GIVEN ENTRIES:
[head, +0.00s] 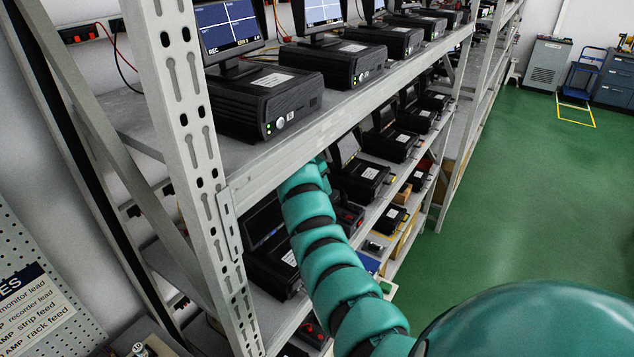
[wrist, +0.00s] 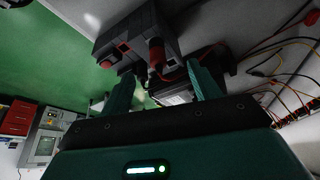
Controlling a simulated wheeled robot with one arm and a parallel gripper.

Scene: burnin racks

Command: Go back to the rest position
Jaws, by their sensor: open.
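My teal arm reaches under the upper shelf of the rack in the head view, and its end is hidden among the devices there. In the wrist view my gripper (wrist: 162,85) shows two teal fingers spread apart. Beyond the fingertips is a grey block-like unit (wrist: 137,38) with a red cylindrical part (wrist: 157,52) and a dark cable. A black device with a pale label (wrist: 178,97) shows between the fingers. Nothing is clearly held, and I cannot tell whether the fingers touch anything.
The upper shelf (head: 345,92) bears black recorders (head: 262,98) with monitors (head: 228,28). More black units (head: 362,180) fill the lower shelf. A perforated grey upright (head: 180,90) stands left of my arm. Loose cables (wrist: 278,55) hang at the wrist view's right. Green floor (head: 520,190) is clear at right.

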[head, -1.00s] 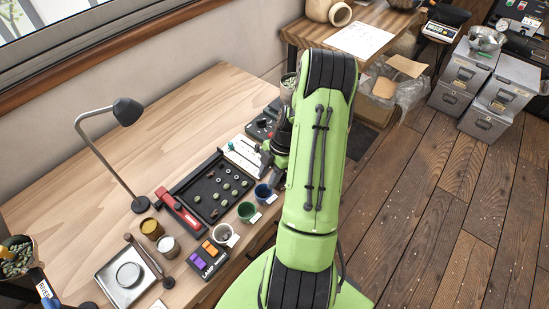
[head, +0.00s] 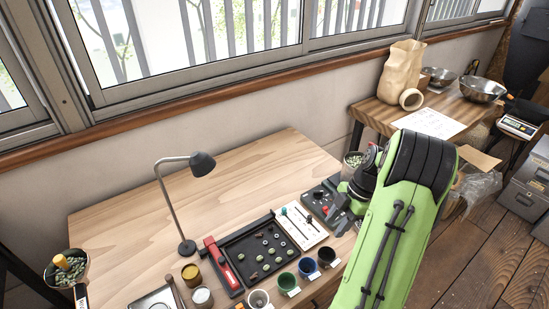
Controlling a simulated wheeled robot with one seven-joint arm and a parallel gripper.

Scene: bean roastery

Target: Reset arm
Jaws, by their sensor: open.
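My green arm reaches over the right end of the wooden desk in the head view. My gripper (head: 340,212) is at its far side, partly hidden by the arm, above the desk's right edge beside the dark control box (head: 322,200). It is open and I see nothing held in it. The black sorting tray (head: 240,246) with several beans or pieces lies to the left of the gripper, apart from it.
A desk lamp (head: 187,200) stands on the desk (head: 130,235). Several small cups, including a green cup (head: 287,283) and a blue cup (head: 307,268), line the front. A side table (head: 385,114) holds a paper bag (head: 400,70) and metal bowls (head: 482,90). The desk's back is clear.

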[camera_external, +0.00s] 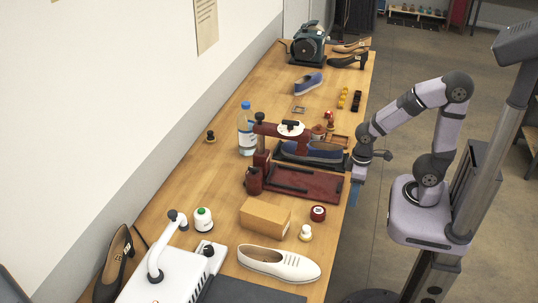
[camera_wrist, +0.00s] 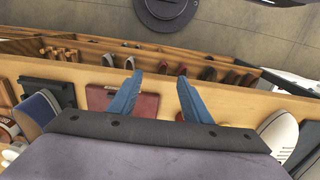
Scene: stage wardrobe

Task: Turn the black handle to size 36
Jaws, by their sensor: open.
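The black handle (camera_external: 291,123) lies across a white dial (camera_external: 291,131) on top of the dark red shoe machine (camera_external: 268,129) in the external view. The dial's size marks are too small to read. The handle is not clearly visible in the wrist view. My gripper (camera_external: 354,194) points down at the table's right edge, to the right of the machine's red base (camera_external: 326,190) and apart from the handle. In the wrist view my gripper (camera_wrist: 158,82) has its blue fingers spread with nothing between them; the red base (camera_wrist: 144,103) shows beyond them.
A blue shoe (camera_external: 318,150) sits under the machine's arm. A water bottle (camera_external: 247,138) stands left of it. A cardboard box (camera_external: 265,216), a red tin (camera_external: 318,213) and a white shoe (camera_external: 279,264) lie nearer the camera.

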PROBLEM: Repeat the listing above exactly from its first line to the line containing "Command: Go back to the rest position", both included, and omit the pictures.

TASK ANSWER:
[head, +0.00s] 
[wrist, +0.00s] 
Controlling a simulated wheeled robot with one arm and a parallel gripper.

Scene: burnin racks

Command: Go back to the rest position

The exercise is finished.